• [Problem description]
Copy out lines with the word "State" from the material that follows.

• [Raw records]
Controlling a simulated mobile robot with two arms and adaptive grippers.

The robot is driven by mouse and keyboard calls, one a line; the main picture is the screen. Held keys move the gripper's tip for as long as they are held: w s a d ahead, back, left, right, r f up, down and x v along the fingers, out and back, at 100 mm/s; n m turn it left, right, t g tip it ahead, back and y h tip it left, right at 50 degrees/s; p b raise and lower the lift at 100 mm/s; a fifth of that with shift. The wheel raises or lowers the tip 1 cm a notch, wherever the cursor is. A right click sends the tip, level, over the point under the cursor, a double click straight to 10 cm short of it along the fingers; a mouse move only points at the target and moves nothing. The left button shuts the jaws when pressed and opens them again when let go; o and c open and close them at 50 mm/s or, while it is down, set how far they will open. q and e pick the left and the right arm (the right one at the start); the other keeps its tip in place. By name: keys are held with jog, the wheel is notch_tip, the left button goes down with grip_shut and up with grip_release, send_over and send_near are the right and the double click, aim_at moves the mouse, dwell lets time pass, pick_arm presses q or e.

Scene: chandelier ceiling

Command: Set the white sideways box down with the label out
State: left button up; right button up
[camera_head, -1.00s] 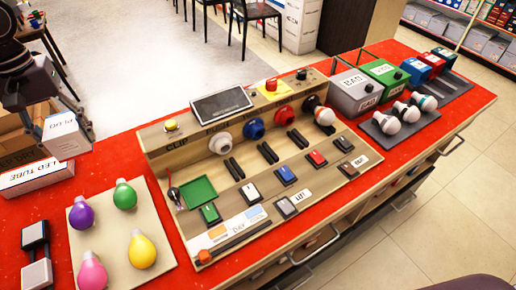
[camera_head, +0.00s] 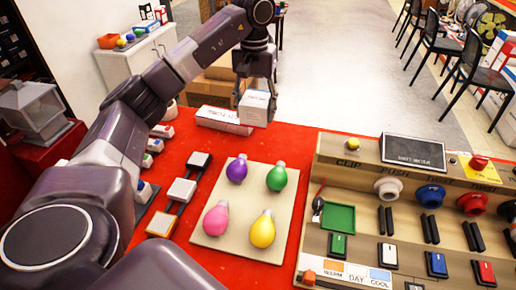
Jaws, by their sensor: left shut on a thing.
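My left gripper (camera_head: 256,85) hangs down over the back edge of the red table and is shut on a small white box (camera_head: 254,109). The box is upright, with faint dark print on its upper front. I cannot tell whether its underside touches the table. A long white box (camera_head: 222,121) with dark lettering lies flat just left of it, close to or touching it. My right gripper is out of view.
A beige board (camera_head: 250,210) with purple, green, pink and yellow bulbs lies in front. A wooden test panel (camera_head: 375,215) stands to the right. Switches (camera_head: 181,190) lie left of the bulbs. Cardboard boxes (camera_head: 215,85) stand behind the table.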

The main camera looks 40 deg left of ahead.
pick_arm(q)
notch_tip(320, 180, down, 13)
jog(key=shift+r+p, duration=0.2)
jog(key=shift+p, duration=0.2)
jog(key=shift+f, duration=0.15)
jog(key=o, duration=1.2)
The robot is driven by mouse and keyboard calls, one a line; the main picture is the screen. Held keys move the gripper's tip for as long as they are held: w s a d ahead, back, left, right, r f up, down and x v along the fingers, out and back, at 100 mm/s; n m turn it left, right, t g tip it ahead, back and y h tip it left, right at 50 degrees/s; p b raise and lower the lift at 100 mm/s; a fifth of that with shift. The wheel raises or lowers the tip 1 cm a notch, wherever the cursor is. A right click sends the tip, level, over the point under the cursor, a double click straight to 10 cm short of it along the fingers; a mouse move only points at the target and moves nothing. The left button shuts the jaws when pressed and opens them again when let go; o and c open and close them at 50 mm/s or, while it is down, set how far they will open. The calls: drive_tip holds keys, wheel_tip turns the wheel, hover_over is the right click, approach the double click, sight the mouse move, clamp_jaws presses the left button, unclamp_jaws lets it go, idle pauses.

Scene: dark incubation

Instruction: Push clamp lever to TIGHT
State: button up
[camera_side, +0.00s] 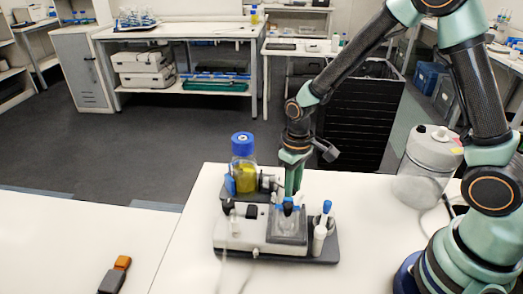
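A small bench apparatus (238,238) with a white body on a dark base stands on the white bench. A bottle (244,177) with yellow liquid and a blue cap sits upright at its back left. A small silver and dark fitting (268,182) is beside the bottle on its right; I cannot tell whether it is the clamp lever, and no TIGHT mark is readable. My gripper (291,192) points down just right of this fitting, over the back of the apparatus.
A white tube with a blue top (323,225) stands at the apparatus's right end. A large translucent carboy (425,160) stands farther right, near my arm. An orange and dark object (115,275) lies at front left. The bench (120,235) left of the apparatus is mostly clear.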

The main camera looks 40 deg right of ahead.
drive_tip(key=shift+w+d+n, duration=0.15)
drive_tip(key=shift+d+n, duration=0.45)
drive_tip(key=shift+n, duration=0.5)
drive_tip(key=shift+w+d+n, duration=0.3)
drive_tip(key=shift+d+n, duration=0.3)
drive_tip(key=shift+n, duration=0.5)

• [Written response]
State: left button up; right button up
State: button up

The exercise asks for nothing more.